NOTE: You can easily remove folders on a FIFO basis if you are approaching browser storage limits.

In that context you have a point. In the tips category I’d think that more general use cases should be the primary focus.

You are raising an interesting point. I’m not sure that the text content field should be in the file record. The inability to cache results itself is enough of a reason to put the content on its own dataset and it also adds major weight to a record type that’s constantly being downloaded (files) for a field you dont need on to be downloaded to the client (content). If the primary source of finding files was searching that may be different, but having content in the file itself creates race conditions (when extracting text) that are unnecessary

Hi George, could you walk me through how you have your repeating group set up? I have the data types in the way you laid out here, but I’m struggling with putting it into practice.
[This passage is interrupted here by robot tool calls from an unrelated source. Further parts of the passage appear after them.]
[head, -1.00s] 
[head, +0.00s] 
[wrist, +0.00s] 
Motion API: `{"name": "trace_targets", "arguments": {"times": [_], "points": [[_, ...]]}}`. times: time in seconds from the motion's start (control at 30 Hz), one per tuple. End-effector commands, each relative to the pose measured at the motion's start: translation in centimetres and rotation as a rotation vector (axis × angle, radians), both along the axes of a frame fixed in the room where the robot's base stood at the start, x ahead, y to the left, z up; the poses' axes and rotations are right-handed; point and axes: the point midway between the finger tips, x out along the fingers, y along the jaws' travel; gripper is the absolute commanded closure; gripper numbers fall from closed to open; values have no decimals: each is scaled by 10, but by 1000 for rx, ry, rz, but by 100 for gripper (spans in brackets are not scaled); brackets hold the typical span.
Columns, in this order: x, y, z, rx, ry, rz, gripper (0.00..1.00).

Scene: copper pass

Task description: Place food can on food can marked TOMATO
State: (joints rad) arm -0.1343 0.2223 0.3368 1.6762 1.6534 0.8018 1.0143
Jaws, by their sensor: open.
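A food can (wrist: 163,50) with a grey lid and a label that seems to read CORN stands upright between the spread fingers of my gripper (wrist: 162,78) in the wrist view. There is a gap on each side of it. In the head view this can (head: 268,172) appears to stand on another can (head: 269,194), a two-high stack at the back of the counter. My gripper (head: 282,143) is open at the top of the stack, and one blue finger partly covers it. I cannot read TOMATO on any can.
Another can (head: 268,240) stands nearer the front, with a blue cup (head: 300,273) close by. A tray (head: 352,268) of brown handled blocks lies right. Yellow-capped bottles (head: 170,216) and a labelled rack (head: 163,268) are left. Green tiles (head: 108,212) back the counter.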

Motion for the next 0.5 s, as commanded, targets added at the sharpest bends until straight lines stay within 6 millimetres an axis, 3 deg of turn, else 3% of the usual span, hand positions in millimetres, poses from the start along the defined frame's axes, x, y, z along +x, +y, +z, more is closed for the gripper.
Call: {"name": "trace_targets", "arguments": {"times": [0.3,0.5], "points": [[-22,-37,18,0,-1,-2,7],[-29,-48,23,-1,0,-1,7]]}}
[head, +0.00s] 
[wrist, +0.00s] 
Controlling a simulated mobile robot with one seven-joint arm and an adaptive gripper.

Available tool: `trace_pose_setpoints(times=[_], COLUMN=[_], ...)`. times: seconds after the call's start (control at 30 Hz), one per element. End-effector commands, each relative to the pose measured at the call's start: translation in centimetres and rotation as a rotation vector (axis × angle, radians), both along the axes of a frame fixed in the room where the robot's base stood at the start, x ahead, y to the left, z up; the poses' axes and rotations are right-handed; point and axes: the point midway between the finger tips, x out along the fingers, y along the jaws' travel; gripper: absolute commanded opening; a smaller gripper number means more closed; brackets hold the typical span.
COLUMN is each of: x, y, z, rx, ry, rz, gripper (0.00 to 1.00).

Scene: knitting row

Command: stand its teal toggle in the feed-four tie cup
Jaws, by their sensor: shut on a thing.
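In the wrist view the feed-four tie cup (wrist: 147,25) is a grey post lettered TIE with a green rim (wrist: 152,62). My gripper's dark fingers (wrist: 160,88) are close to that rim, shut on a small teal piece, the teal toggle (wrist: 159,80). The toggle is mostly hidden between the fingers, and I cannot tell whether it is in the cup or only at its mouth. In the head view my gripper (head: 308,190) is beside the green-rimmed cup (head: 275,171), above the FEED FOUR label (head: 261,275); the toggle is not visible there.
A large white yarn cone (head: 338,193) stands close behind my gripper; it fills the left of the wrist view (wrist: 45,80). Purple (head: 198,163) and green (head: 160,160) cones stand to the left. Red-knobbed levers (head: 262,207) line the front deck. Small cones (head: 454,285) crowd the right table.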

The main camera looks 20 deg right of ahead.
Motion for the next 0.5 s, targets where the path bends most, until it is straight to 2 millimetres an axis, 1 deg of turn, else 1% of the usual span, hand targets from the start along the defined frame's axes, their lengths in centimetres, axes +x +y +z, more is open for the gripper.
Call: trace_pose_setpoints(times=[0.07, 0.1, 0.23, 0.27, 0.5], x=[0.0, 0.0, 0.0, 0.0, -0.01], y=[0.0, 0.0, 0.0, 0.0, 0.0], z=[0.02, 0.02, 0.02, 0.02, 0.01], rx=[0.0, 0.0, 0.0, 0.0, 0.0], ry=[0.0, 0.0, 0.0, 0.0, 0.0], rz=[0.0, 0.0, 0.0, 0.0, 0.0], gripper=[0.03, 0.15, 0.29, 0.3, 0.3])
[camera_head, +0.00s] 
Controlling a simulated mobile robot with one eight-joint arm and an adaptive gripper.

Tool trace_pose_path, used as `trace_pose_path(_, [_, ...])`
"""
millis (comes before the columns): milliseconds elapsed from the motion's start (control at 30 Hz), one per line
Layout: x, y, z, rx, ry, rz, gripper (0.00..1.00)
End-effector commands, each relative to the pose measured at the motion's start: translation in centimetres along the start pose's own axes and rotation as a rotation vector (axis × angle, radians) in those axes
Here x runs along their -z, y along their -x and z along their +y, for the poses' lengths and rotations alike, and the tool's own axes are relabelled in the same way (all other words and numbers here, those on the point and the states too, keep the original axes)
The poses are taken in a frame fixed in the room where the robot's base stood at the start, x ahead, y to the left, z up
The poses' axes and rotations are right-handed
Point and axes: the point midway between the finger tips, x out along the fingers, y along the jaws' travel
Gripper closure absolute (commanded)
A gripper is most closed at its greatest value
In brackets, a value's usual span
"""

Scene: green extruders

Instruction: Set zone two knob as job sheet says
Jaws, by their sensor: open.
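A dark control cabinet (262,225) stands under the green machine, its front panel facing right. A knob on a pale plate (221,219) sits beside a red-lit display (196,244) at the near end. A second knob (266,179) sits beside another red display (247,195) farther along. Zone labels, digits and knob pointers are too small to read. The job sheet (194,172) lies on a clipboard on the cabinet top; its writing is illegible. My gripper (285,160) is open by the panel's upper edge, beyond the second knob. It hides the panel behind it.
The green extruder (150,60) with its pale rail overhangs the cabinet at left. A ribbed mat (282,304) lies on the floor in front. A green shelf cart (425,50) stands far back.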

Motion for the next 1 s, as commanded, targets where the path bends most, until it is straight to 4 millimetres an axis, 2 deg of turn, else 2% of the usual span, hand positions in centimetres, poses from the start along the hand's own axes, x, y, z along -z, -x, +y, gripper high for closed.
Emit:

What part? Share screenshots of what you’ve got so far :slight_smile:

Screenshots are attached. I’m struggling to figure out how to structure the repeating group so that when a folder is clicked, the page shows it’s contents.

The simplest way would be to add a workflow on Group name and icon: Display list in Repeating Group: Current cell’s Child Files (or Do a search for Files where Parent File = Current cell’s file).

This will set the data sourc of the RG to the child files of the folder that is clicked.

I’ve done that and it’s working, now the only issue is I can’t figure out how to account for actual files in the database. Since Folder and File are under the same category - where do files get uploaded, and how are they shown?

I think I found a fix - I created a different data type for “Review Files” then linked the data type to my “Folder”. I made a conditional statement based on the File Type (File, or Folder) so that each item shows up properly.

It’s working for images, now just need to run some tests on video.

If you have any other ideas - happy to hear them!